Family members and acquaintances have offered details into the life and mind of the Syrian-born Colorado man who opened fire at a King Soopers grocery store Monday, killing 10 people.
The 21-year-old man, whose name and photo Disrn is choosing not to publish, made several Facebook posts revealing that he was a proud Muslim, railing against "Islamophobes" in noticeably paranoid ways. He complained about being lonely and needing a girlfriend, also ranting often about his disdain for former President Donald Trump.
His brother dismissed the notion that the attack was a political statement, but rather the result of mental illness and a pathologically anti-social mindset.
"[It was] not at all a political statement, it's mental illness," the shooter's brother said in an interview. "The guy used to get bullied a lot in high school, he was like an outgoing kid but after he went to high school and got bullied a lot, he started becoming anti-social."

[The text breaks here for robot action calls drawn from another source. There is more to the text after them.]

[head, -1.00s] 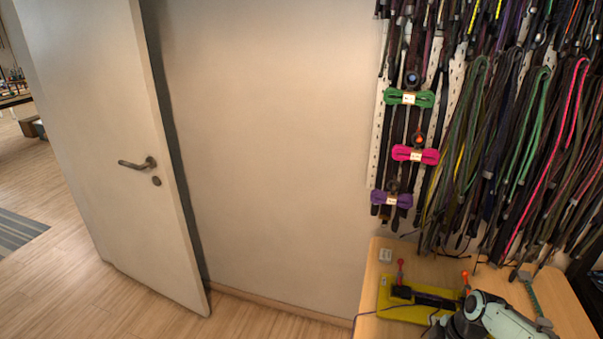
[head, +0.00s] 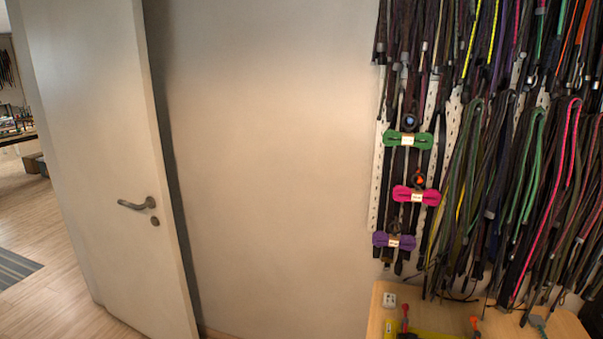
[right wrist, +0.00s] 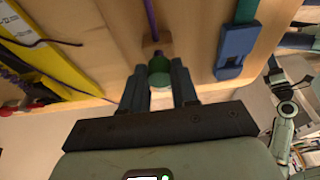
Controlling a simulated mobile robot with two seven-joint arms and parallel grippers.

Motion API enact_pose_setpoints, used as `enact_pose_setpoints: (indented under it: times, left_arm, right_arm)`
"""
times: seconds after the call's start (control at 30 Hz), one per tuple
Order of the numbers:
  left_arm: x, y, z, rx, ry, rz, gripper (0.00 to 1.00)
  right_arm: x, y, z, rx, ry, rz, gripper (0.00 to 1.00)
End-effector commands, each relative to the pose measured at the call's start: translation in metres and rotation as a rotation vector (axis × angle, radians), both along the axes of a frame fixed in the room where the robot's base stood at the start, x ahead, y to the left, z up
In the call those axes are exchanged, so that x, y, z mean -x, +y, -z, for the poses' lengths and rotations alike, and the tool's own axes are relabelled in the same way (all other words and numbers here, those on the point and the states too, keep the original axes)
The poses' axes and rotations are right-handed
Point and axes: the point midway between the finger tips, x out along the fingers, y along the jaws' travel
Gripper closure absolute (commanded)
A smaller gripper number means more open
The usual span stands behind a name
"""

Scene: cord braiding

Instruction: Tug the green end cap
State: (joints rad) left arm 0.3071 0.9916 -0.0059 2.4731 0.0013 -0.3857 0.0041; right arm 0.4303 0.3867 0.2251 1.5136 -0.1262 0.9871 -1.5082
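The green end cap (right wrist: 158,66) is in the right wrist view, at the lower end of a purple cord (right wrist: 151,18). A small brown block (right wrist: 151,43) sits around the cord just above the cap, by the wooden table edge. My right gripper (right wrist: 159,80) has one finger on each side of the cap, with no clear gap, and looks shut on it. My left gripper is in no view. The head view does not show the cap or my grippers.
The wooden table (head: 445,300) stands at the lower right, with a yellow base (right wrist: 45,48) on it. A blue clip (right wrist: 236,45) hangs on a strap right of the cap. Many cords (head: 500,200) hang on the wall. A white door (head: 95,140) stands at the left.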

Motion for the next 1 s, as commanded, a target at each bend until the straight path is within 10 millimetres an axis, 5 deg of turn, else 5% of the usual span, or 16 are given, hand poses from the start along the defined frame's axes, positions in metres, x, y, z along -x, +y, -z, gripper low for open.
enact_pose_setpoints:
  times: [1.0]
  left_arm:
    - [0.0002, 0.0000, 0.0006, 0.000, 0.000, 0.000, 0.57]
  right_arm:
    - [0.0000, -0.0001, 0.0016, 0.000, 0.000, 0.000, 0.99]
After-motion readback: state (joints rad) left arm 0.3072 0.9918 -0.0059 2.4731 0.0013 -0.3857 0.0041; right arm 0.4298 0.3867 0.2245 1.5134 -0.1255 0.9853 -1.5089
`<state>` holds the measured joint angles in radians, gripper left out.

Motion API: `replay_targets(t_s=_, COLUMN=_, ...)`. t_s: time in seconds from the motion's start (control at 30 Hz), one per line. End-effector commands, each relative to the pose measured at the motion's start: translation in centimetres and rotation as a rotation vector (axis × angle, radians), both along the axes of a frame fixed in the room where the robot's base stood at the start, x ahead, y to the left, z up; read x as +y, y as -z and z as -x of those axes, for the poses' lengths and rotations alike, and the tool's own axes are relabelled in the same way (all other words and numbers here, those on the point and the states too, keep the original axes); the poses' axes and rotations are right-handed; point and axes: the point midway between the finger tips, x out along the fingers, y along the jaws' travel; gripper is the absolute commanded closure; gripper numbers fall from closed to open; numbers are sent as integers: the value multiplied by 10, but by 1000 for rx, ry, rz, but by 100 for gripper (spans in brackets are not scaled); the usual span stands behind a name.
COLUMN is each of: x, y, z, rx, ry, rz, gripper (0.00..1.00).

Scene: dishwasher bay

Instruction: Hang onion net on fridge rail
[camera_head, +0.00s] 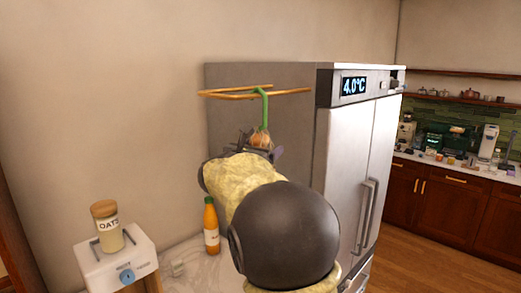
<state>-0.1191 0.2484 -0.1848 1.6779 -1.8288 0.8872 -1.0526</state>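The onion net (262,139) shows as brown onions with a green strap (264,110) running straight up from them. The top of the strap bends over at the front bar of the brass-coloured fridge rail (230,95). I cannot tell whether the strap is hooked over the bar or only in front of it. The rail sticks out from the left side of the grey fridge (345,150). My gripper (260,150) is right at the onions, below the rail. My arm hides most of it and the lower part of the net, so its grip is unclear.
An orange bottle (211,226) stands on the pale counter (205,270) left of my arm. A jar of oats (107,228) sits on a white scale-like device (118,262) at lower left. The wall left of the rail is bare. Cabinets (450,195) stand at far right.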

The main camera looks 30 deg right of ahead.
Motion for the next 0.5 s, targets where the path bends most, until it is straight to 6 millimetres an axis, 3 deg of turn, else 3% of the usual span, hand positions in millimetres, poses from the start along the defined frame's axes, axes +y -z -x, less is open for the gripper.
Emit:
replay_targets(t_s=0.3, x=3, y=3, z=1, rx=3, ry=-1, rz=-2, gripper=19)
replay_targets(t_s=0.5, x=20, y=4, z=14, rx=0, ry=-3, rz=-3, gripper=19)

Former wrestling teammates of the shooter shared that he was prone to violent outbursts and aggression, even threatening to "kill everybody" when he lost an intra-squad match to make the varsity team.
According to police, the killer had at least one arrest on his record, a 2017 assault incident where he punched someone for making fun of his race. He also ranted about Trump's immigration policies and was critical of his supporters for their unwavering support of the former president.
Police captured the shooter after a standoff Monday. He stripped off the tactical vest he had been wearing for the attack and asked police if he could talk to his mother.